:: MATERIAL SUPPLIED ::

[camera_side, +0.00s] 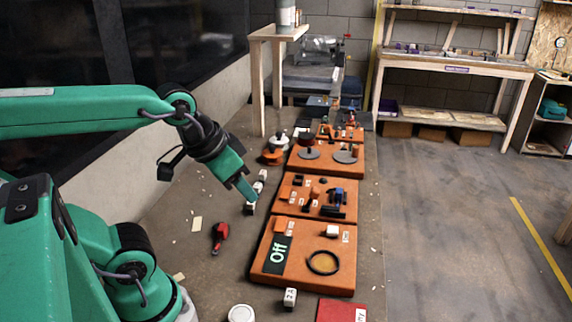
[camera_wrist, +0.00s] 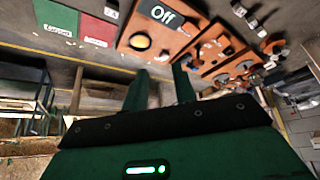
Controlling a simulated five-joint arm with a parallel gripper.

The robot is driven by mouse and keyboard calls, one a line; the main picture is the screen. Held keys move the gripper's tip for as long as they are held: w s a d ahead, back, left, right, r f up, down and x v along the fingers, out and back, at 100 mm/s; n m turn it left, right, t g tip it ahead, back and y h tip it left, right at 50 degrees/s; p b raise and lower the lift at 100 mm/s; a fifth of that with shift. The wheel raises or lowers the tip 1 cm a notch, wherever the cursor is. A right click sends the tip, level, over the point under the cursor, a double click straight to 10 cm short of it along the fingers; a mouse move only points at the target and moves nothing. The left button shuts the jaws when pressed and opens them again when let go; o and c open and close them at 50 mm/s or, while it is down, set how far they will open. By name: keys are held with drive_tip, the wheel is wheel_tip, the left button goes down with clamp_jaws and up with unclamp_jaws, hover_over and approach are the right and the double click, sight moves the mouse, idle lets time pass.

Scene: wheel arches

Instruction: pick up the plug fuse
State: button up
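I cannot tell for certain which small part is the plug fuse. Small white-and-black pieces (camera_side: 250,209) lie on the table left of the orange boards, just below my gripper (camera_side: 247,190) in the side view. Similar white pieces show at the top right of the wrist view (camera_wrist: 252,23). A small white block (camera_side: 332,231) sits on the nearest board. In the wrist view my gripper (camera_wrist: 160,86) has its two green fingers apart, with nothing seen between them. In the side view the fingers overlap, and the gripper tilts down to the right above the table.
Several orange boards (camera_side: 262,268) run away in a row, carrying small parts, a dark "Off" panel (camera_side: 278,254) and a ring (camera_side: 323,263). A red-and-black tool (camera_side: 219,236) lies on the table. A red plate (camera_side: 340,311) is at the front. The table's left strip is mostly clear.

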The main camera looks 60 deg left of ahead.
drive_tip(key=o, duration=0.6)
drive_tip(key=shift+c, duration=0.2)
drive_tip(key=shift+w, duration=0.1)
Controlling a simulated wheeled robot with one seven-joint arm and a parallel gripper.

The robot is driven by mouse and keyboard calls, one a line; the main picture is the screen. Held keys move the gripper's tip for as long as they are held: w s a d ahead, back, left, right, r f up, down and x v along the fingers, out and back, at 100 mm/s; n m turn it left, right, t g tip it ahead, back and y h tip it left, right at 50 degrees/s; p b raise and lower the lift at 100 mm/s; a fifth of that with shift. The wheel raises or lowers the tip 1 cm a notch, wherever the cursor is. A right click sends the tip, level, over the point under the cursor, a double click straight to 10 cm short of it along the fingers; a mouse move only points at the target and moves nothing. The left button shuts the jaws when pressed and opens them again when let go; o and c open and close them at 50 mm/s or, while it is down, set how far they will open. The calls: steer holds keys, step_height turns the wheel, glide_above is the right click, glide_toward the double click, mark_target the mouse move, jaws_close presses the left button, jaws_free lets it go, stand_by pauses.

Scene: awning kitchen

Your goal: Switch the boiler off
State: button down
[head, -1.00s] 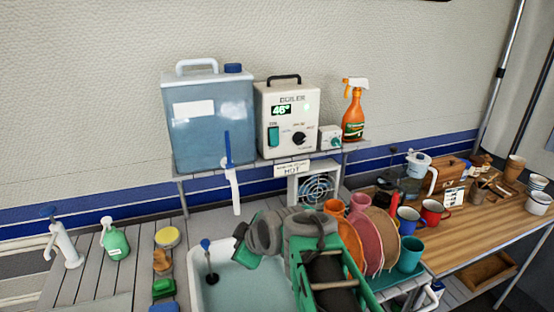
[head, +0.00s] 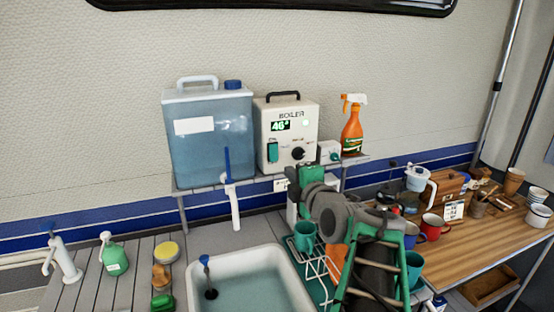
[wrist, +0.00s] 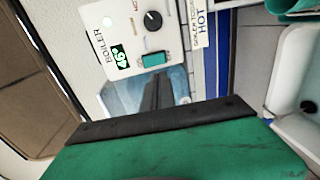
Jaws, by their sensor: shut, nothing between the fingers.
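The boiler (head: 270,110) is a cream box with a black handle on the shelf. Its green display (head: 280,126) reads about 46°, and a pale light glows beside it. A teal rocker switch (head: 272,151) sits low on its front, left of a black knob (head: 298,153). In the wrist view, the switch (wrist: 155,59) and knob (wrist: 153,20) show unobstructed. My gripper (head: 312,174) is below and in front of the boiler's right side, apart from the switch. Its dark fingers (wrist: 157,92) look shut and empty, partly hidden by the hand.
A blue water container (head: 210,140) stands left of the boiler. A small white box (head: 329,152) and an orange spray bottle (head: 352,130) stand right. Below are a sink (head: 250,262) and dish rack (head: 318,268). A wooden counter (head: 465,240) with mugs is at the right.

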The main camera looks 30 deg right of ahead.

:::

• **TASK GOAL**
Repeat, with no changes, each line from the one with "Jaws, by their" to the end of the listing, including both ends and nothing else.

• **RESULT BELOW**
Jaws, by their sensor: shut, nothing between the fingers.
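The boiler (head: 270,110) is a cream box with a black handle on the shelf. Its green display (head: 280,126) reads about 46°, and a pale light glows beside it. A teal rocker switch (head: 272,151) sits low on its front, left of a black knob (head: 298,153). In the wrist view, the switch (wrist: 155,59) and knob (wrist: 153,20) show unobstructed. My gripper (head: 312,174) is below and in front of the boiler's right side, apart from the switch. Its dark fingers (wrist: 157,92) look shut and empty, partly hidden by the hand.
A blue water container (head: 210,140) stands left of the boiler. A small white box (head: 329,152) and an orange spray bottle (head: 352,130) stand right. Below are a sink (head: 250,262) and dish rack (head: 318,268). A wooden counter (head: 465,240) with mugs is at the right.

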The main camera looks 30 deg right of ahead.

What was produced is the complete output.